Italians use plenty of English words on a daily basis and English speakers do the same with Italian ones. Many of these relate to one of the great traditions of the Belpaese, its cuisine. From the morning ‘cappuccino’ to the after-dinner ‘tiramisu’, the delicacies created in this wonderful country delight the taste buds from all over the world.

Everyone knows what ‘pasta’ is and many chefs even know how to cook ‘al dente.’ Indeed, ‘spaghetti,’ ‘tortellini,’ and ‘fettuccine’ are some of the most popular Italian dishes in the United States. ‘Pasta’ is very much appreciated with the untranslated ‘pesto,’ the Ligurian sauce made with basil and garlic. Among first courses, there are also ‘lasagne’ or ‘lasagna’ (respectively plural and singular in their original language). This famous dish was already influencing British cuisine in the XIV century. We have a testimony of this fact in “The Forme of Cury” cookbook written at the court of King Richard II.

‘Pasta’ is very much appreciated with the untranslated ‘pesto,’ the Ligurian sauce made with basil and garlic

With museums dedicated to it and appearances in countless movies, ‘pizza’ is undoubtedly part of the American gastronomic culture. However, its original name is a constant reminder of the Italian origins of this versatile food that is prepared in many different styles, even as street food.
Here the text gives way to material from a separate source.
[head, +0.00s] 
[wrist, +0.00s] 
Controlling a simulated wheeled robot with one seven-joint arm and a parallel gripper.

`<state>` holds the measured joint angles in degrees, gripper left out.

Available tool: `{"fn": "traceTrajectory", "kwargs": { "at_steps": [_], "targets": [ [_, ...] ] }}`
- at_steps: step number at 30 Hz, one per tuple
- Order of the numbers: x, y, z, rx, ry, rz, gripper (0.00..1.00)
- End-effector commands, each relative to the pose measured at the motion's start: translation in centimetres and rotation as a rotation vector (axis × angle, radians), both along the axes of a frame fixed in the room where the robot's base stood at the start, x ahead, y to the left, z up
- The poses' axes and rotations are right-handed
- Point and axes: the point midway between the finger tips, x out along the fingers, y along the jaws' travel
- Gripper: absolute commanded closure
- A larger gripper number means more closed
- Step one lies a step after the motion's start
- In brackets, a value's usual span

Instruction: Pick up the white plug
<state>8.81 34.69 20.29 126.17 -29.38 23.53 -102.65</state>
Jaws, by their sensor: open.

Another example of delicious street food whose name betrays its origins is ‘gelato.’ It is important to note that this is not a fancier name for ‘ice cream,’ they are different versions of the cold dessert. Ice cream indicates a preparation with more cream than milk and, very often, egg yolk. In the ‘Gelato’ recipe, instead, there are generally no eggs (except for some specific flavors) and mostly milk rather than cream.

All the aforementioned foods have the same names in Italy and other countries. Thus, if you order any of them in Boston, Glasgow, Rome, or Florence, you can expect pretty much the same thing. This doesn’t happen when you order a ‘latte.’ If you order it anywhere else in the world, you get a coffee drink made with espresso and steamed milk. While, if you order a ‘latte’ in Italy, you are presented either with a glass of cold milk or a cup of hot milk because latte means simply milk. If you want milk with espresso in it you need to order a ‘latte macchiato’ (stained milk).